Creating New Custom OpenCL Builtins
With the first pathway, new custom builtin functions can be created and then used from OpenCL C kernels. A so-called “force include” header file is configured within the ComputeMux target, which is then automatically and transparently included when compiling any OpenCL C kernel from source. Compilation could be done using the OpenCL C API or with the oneAPI Construction Kit compiler tools such as oclc and clc. Declarations of the new builtin functions to expose can be added to this header using standard OpenCL C syntax (including data types and address spaces, for example).
Once the “force include” header has been written and is used during the oneAPI Construction Kit build process, an LLVM pass which turns calls to these builtin functions into the appropriate LLVM IR code (e.g. an intrinsic call) can to be added to the ComputeMux target’s compilation pipeline. This pass acts as the bridge between the front-end (header containing builtin declarations) and the compiler backend that can generate the desired proprietary instructions.
Since new custom OpenCL builtins are inherently non-standard, a new OpenCL vendor extension should be created for the ComputeMux target to advertise the presence of these custom functions.
Creating New Custom SYCL Builtins
Creating and exposing new custom builtins so that they can be used from SYCL kernels follows a similar process to OpenCL, with some differences. Builtin declarations can be added to a C++ SYCL header that is specific to the target. This header needs to be explicitly included by the kernel source file and used by the ComputeCpp device compiler to generate declarations for these builtin functions when compiling the kernel to SPIRV.

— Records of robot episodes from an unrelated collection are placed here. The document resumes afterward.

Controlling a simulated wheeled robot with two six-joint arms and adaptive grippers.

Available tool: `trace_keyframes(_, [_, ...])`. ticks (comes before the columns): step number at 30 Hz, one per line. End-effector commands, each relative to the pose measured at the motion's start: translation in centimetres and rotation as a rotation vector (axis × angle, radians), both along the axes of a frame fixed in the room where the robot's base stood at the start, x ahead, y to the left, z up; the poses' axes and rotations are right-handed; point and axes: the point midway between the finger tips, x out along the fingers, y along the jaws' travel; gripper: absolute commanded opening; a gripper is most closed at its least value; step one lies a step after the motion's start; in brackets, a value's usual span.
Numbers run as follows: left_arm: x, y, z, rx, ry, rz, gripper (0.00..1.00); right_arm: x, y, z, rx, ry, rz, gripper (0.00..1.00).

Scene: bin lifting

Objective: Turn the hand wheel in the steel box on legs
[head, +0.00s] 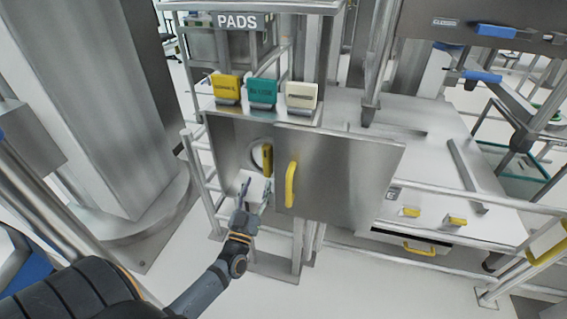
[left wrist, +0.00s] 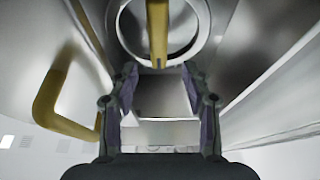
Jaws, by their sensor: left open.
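The steel box on legs (head: 225,135) stands ahead, its left part open. A flat steel door panel (head: 350,175) with a yellow handle (head: 291,184) covers the right part of its front. The hand wheel (head: 257,157), a pale ring with a yellow bar (head: 267,160), shows inside the opening, partly hidden by the door. In the left wrist view the wheel's ring (left wrist: 204,22) and yellow bar (left wrist: 158,35) lie just beyond the fingertips. My left gripper (head: 256,189) is open and empty at the opening, below the wheel and apparently apart from it. My right gripper is out of view.
The yellow door handle (left wrist: 50,100) is left of the fingers in the wrist view. Yellow, green and cream pad boxes (head: 262,92) stand on top of the box. A thick steel column (head: 100,100) stands left. A metal bench (head: 450,180) stands right.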

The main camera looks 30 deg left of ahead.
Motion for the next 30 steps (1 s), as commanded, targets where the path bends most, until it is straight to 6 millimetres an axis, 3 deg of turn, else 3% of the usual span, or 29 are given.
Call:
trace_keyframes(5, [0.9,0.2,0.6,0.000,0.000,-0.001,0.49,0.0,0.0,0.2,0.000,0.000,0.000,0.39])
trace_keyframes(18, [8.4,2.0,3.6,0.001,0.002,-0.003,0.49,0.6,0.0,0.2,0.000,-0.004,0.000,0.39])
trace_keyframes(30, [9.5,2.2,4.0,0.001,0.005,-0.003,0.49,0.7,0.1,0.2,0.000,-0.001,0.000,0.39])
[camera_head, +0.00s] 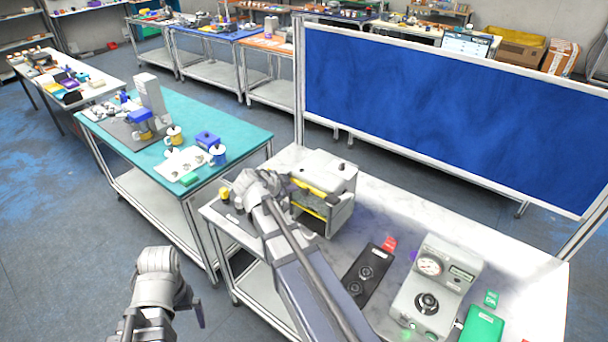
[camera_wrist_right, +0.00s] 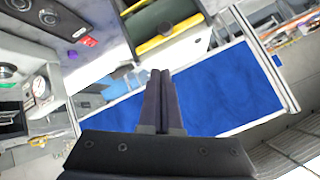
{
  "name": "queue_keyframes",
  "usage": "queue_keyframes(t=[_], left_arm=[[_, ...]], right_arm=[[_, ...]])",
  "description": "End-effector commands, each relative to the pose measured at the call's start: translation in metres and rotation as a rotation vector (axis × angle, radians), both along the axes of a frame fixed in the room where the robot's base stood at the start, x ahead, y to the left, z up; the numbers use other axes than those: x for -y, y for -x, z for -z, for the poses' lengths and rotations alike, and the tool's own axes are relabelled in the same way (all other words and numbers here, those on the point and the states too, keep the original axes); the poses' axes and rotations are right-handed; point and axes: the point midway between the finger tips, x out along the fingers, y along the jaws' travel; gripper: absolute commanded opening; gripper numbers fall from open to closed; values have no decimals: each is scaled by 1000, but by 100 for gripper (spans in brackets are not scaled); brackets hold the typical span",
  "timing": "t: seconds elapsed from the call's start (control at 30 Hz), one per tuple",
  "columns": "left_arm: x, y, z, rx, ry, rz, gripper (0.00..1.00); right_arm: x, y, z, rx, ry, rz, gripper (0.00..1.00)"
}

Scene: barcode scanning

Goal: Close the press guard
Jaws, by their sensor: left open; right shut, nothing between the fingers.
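The press (camera_head: 340,180) is a cream and grey box on the white table, left of its middle. A yellow bar (camera_head: 315,187) runs along its upper front edge, with a dark opening and a second yellow strip (camera_head: 312,211) below. In the right wrist view the yellow bar (camera_wrist_right: 168,42) is above my fingers. Which part is the guard's edge is unclear. My right gripper (camera_wrist_right: 158,98) is shut and empty, apart from the bar in that view; my wrist hides its tips in the head view. My left gripper (camera_head: 199,313) is open, low left; only one finger shows clearly.
On the white table (camera_head: 400,200) stand a black panel with knobs (camera_head: 368,272), a gauge box (camera_head: 435,285) and a green box (camera_head: 482,328). A blue screen (camera_head: 440,110) stands behind. A teal table (camera_head: 240,135) with mugs is at left.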

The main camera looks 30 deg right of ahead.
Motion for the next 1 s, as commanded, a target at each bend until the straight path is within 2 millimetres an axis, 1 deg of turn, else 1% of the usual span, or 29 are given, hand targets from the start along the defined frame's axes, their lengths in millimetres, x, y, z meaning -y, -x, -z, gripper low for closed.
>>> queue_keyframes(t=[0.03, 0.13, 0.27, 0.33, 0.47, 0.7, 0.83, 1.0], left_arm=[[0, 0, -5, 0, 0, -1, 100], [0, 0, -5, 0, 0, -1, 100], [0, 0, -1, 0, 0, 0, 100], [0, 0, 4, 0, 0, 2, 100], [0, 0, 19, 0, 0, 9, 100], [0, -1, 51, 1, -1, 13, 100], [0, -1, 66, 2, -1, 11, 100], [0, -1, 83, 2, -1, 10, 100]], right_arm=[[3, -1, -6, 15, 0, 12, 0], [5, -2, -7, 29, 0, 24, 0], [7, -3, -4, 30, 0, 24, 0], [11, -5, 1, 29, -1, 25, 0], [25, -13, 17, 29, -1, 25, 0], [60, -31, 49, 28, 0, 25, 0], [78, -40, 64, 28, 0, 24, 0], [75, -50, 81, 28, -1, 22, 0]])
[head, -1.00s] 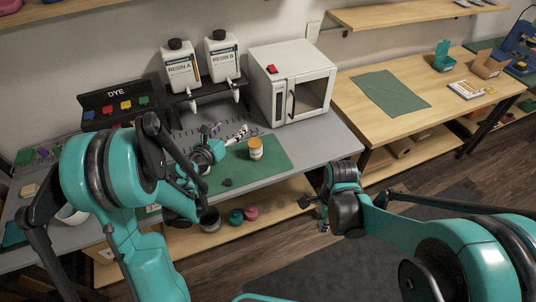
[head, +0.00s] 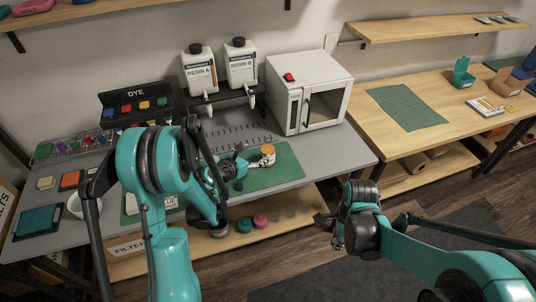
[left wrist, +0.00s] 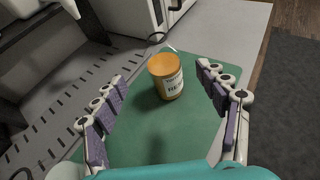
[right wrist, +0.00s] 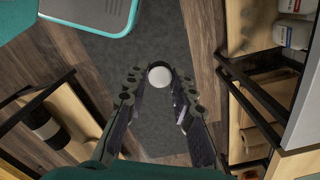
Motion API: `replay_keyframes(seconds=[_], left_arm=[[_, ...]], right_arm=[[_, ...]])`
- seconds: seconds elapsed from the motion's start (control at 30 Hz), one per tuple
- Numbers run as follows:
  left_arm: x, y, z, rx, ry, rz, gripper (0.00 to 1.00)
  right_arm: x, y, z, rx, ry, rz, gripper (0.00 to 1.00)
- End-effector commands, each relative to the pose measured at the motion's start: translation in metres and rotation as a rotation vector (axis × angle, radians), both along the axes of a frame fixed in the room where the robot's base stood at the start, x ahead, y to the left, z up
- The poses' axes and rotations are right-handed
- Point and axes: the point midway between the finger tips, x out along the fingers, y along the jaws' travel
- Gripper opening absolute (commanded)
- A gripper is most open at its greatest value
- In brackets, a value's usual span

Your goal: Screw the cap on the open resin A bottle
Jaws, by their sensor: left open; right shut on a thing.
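The bottle labelled RESIN A (head: 199,72) stands upright on the black rack with a black top. My right gripper (head: 332,228) hangs in front of the bench, above the floor. It is shut on a round white piece (right wrist: 160,77), seen end-on; whether it is a cap is unclear.
The RESIN B bottle (head: 241,62) stands beside RESIN A. A white oven-like box (head: 309,92) is right of the mat (head: 286,172). The dye rack (head: 137,104) is at left. Below the bench is a shelf with small round containers. Open floor lies under my right gripper.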

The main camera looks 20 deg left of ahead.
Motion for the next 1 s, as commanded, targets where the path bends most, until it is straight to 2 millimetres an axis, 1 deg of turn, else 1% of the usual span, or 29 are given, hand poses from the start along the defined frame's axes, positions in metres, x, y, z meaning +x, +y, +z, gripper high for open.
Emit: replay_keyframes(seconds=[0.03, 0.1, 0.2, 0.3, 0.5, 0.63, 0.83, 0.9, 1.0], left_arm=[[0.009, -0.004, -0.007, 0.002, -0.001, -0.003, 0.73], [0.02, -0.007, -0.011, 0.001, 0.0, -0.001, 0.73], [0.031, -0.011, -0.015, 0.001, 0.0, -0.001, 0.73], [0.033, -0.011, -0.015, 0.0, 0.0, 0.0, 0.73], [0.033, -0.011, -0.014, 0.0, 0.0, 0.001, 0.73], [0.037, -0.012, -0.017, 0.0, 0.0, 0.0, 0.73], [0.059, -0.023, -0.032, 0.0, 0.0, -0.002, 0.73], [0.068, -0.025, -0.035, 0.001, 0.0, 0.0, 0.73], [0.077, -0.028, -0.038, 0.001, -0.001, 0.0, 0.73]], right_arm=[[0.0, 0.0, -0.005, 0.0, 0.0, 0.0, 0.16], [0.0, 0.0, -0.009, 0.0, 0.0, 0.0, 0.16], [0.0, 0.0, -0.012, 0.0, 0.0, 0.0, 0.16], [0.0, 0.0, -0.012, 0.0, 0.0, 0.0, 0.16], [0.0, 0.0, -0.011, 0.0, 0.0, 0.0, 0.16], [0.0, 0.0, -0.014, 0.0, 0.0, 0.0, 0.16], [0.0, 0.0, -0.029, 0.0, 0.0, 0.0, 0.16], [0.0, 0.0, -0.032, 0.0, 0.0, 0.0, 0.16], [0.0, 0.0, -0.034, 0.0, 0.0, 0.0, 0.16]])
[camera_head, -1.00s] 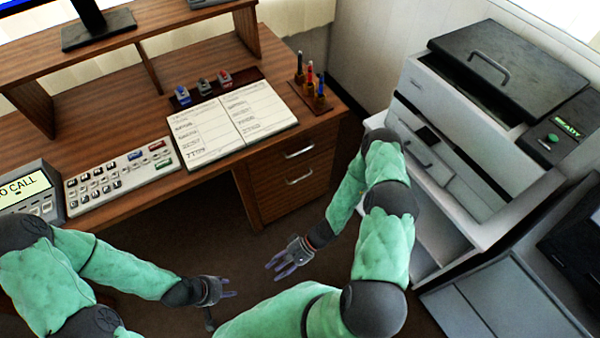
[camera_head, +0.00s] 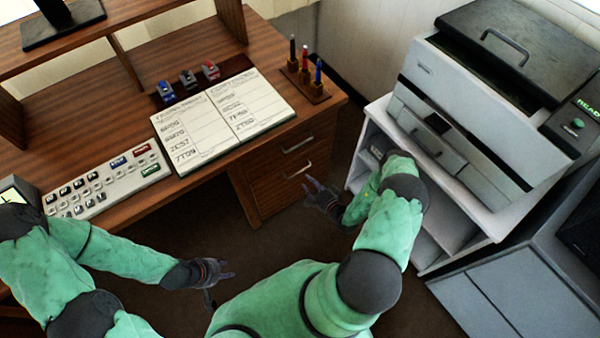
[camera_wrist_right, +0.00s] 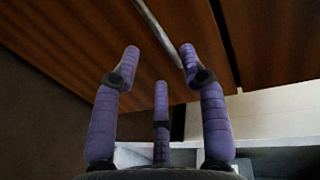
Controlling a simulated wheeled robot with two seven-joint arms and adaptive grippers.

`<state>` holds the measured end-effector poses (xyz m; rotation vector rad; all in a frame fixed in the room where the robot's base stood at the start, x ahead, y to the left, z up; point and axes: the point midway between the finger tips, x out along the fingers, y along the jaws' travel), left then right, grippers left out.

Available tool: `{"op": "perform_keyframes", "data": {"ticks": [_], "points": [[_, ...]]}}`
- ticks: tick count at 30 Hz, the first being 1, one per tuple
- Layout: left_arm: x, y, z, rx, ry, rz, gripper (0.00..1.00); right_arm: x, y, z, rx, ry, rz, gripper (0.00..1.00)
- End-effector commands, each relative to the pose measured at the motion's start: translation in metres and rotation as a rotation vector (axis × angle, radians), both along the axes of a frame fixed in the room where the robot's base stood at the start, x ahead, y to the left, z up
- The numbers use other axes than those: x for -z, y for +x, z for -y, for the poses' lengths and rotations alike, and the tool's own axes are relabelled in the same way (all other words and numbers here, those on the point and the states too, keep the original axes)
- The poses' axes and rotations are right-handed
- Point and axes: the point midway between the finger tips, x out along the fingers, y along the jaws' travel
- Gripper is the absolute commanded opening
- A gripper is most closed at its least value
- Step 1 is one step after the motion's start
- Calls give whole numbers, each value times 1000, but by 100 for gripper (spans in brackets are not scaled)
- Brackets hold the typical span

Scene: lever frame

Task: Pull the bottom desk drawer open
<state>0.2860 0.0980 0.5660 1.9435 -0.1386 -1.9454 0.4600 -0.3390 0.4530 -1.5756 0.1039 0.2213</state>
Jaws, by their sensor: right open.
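The wooden desk's drawer stack is in the head view, with the bottom drawer (camera_head: 272,190) shut flush and its silver handle (camera_head: 299,170) showing. A second drawer (camera_head: 280,150) with its own handle sits above it, also shut. My right gripper (camera_head: 318,190) is open and empty, just below and right of the lower handle. In the right wrist view its purple fingers (camera_wrist_right: 160,62) are spread before brown wood, and a pale metal bar (camera_wrist_right: 158,33) runs diagonally just beyond them; contact cannot be told. My left gripper (camera_head: 218,275) is open and empty above the floor.
A white stand (camera_head: 455,210) with open shelves bears a printer (camera_head: 470,110) right of the drawers, close to my right arm. A notepad (camera_head: 222,118), a pen holder (camera_head: 307,88) and a keypad (camera_head: 105,180) are on the desktop. The floor before the drawers is open.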

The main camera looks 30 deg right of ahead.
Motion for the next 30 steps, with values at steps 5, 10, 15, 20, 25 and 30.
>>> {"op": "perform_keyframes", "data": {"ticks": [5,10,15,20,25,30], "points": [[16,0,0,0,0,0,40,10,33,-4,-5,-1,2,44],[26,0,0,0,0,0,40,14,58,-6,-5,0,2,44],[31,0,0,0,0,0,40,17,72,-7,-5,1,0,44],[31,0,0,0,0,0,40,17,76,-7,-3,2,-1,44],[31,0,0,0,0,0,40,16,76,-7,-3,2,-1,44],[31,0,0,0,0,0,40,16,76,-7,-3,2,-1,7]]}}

SPIR-V code generated by ComputeCpp is then translated into LLVM IR by the oneAPI Construction Kit and passed to the ComputeMux target. From that point on, the compilation process is the same for custom builtins exposed through OpenCL and SYCL. A LLVM pass is needed to translate custom builtin calls to compiler intrinsics.
In some cases, SPIR-V extensions to add new custom SPIR-V opcodes may be necessary. Please refer to the ComputeCpp documentation for more details on the SPIR-V compilation process.